## DATASET ROWS
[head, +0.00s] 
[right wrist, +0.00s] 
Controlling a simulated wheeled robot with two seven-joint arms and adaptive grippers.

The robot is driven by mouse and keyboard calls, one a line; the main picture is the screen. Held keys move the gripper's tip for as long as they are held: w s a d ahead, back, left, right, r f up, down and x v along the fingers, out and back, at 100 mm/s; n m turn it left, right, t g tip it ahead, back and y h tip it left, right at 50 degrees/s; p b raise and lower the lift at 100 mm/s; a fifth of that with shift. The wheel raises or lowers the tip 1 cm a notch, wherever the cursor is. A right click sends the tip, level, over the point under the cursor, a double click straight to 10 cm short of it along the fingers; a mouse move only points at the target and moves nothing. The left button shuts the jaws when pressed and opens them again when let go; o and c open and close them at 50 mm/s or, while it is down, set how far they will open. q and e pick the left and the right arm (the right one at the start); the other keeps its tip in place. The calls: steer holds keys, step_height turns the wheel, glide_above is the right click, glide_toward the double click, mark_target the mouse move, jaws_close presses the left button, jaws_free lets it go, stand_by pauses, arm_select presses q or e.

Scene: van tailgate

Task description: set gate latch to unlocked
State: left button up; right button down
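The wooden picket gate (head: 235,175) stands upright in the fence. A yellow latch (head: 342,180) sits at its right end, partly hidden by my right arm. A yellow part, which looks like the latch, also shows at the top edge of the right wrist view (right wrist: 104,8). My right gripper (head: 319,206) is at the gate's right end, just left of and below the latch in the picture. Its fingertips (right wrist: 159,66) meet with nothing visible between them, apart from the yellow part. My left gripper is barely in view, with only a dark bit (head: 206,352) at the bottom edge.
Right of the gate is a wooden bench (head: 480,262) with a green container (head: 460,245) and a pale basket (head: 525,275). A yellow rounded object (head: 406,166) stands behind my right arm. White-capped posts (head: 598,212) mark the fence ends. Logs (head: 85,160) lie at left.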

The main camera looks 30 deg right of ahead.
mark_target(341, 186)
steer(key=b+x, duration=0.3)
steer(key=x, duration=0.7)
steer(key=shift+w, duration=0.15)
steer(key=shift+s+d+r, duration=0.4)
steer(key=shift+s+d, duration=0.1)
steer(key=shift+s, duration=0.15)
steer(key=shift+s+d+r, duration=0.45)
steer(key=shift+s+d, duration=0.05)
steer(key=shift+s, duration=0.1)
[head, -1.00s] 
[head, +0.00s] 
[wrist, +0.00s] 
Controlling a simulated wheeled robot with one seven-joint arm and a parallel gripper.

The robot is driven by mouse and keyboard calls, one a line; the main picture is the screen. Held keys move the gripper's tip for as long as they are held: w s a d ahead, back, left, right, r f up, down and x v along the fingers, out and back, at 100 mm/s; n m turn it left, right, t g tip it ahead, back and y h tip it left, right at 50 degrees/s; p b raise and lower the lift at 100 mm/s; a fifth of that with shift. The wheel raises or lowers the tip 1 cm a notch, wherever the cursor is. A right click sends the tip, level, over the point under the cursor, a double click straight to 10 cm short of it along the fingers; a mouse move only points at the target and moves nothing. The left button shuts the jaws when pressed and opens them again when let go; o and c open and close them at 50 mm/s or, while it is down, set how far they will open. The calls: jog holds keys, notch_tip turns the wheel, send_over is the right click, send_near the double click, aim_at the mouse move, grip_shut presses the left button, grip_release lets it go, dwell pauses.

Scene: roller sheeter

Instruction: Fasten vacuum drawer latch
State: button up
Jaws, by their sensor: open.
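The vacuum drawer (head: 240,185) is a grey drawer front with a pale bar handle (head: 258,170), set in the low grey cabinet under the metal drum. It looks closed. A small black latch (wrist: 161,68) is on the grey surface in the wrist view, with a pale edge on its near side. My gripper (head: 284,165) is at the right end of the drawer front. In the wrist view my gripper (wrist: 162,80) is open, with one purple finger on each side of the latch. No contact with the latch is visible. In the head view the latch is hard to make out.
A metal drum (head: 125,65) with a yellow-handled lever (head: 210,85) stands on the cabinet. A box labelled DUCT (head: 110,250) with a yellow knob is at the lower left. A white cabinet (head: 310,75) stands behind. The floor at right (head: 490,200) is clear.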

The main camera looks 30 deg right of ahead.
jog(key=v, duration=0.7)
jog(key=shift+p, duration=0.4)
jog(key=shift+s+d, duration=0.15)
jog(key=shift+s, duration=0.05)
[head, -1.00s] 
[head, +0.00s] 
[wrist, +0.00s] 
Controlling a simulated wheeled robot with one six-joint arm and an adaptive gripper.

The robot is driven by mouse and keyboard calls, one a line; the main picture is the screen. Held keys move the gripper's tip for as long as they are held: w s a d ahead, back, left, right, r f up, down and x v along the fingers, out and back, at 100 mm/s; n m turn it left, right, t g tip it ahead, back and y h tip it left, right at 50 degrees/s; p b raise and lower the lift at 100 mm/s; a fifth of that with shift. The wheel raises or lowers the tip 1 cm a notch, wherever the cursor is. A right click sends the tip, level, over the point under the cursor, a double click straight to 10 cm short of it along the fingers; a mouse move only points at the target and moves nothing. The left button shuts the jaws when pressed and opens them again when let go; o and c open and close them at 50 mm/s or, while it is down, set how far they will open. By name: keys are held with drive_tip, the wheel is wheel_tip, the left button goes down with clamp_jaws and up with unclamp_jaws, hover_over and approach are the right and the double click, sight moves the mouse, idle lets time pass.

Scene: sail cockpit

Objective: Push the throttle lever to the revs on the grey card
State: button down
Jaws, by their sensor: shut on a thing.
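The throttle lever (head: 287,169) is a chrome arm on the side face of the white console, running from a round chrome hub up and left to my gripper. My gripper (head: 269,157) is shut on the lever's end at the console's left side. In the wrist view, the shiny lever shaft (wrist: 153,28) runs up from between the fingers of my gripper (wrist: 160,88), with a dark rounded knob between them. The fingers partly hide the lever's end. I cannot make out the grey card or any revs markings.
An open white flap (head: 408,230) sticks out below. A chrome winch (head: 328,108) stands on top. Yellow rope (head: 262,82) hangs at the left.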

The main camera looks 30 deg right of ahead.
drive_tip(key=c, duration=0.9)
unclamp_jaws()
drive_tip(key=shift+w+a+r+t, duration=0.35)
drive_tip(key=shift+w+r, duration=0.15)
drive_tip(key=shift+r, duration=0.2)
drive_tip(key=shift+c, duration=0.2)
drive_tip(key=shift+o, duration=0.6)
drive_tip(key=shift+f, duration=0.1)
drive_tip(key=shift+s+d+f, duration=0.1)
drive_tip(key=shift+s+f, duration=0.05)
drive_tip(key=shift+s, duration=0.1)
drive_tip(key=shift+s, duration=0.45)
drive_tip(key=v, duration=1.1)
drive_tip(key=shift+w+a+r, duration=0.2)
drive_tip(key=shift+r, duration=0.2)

## EXERCISE
Tell how many lines of the data include the word "joint", and nothing else.

## RESPONSE TO THIS TASK
3